Evaluate expression with infix operators in Python

infix.py

from functools import reduce

def inifix_operator(expression, variables=None):

    opr = set(['/','+','-','*'])
    ex = expression.strip().split()
    num_count = len(opr.difference(ex))
    num_opr = len(opr.intersection(ex))
    valid = num_count - num_opr

    if valid != 1:
        print("nothing")

    stack = []

    for i in ex[::-1]:
        print(i)
        # if i is a number
        if i.isdigit():
            stack.append(i)
            print(stack)
        else:
            # operand found
            if i == '+':
                stack = stack[:-2] + [sum([int(x) for x in stack[-2:][::-1]])]
                print(stack)
            elif i == '*':
                stack = stack[:-2] + [reduce(lambda x,y: x*y, [int(x) for x in stack[-2:][::-1]])]
                print(stack)
            elif i == '-':
                stack = stack[:-2] + [reduce(lambda x,y: x-y, [int(x) for x in stack[-2:][::-1]])]
                print(stack)
            elif i == '/':
                stack = stack[:-2] + [reduce(lambda x,y: x//y, [int(x) for x in stack[-2:][::-1]])]
                print(stack)

    print(stack)



if __name__ == '__main__':
    sample1 = "+ 6 * - 4 + 2 3 8"
    sample2 = "+ 3 8"

    inifix_operator(d_small)
    inifix_operator(d)

Note: The complexity of this solution is O(n).
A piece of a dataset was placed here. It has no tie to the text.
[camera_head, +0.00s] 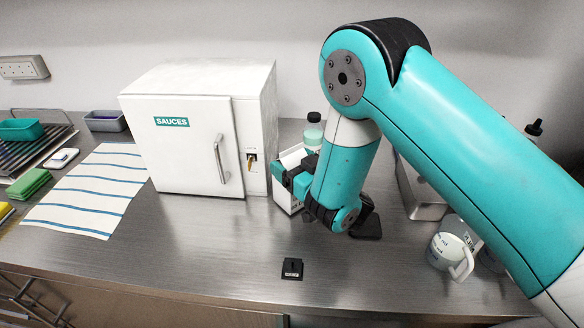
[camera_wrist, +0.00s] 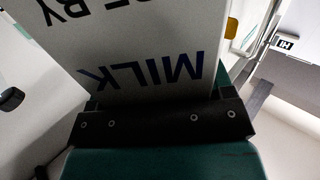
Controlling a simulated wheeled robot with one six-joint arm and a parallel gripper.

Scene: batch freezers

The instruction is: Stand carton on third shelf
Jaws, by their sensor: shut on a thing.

It works the following way:

1. Reverses the input string.
2. Append numbers to the stack until a operator is found.
3. As soon as the operator is found, it takes the last 2 numbers from the last, reverses them and makes computation. For example:
   [2,3,4,'+'] will become [2, 7] as the new list.
4. Repeat this logic for all operators.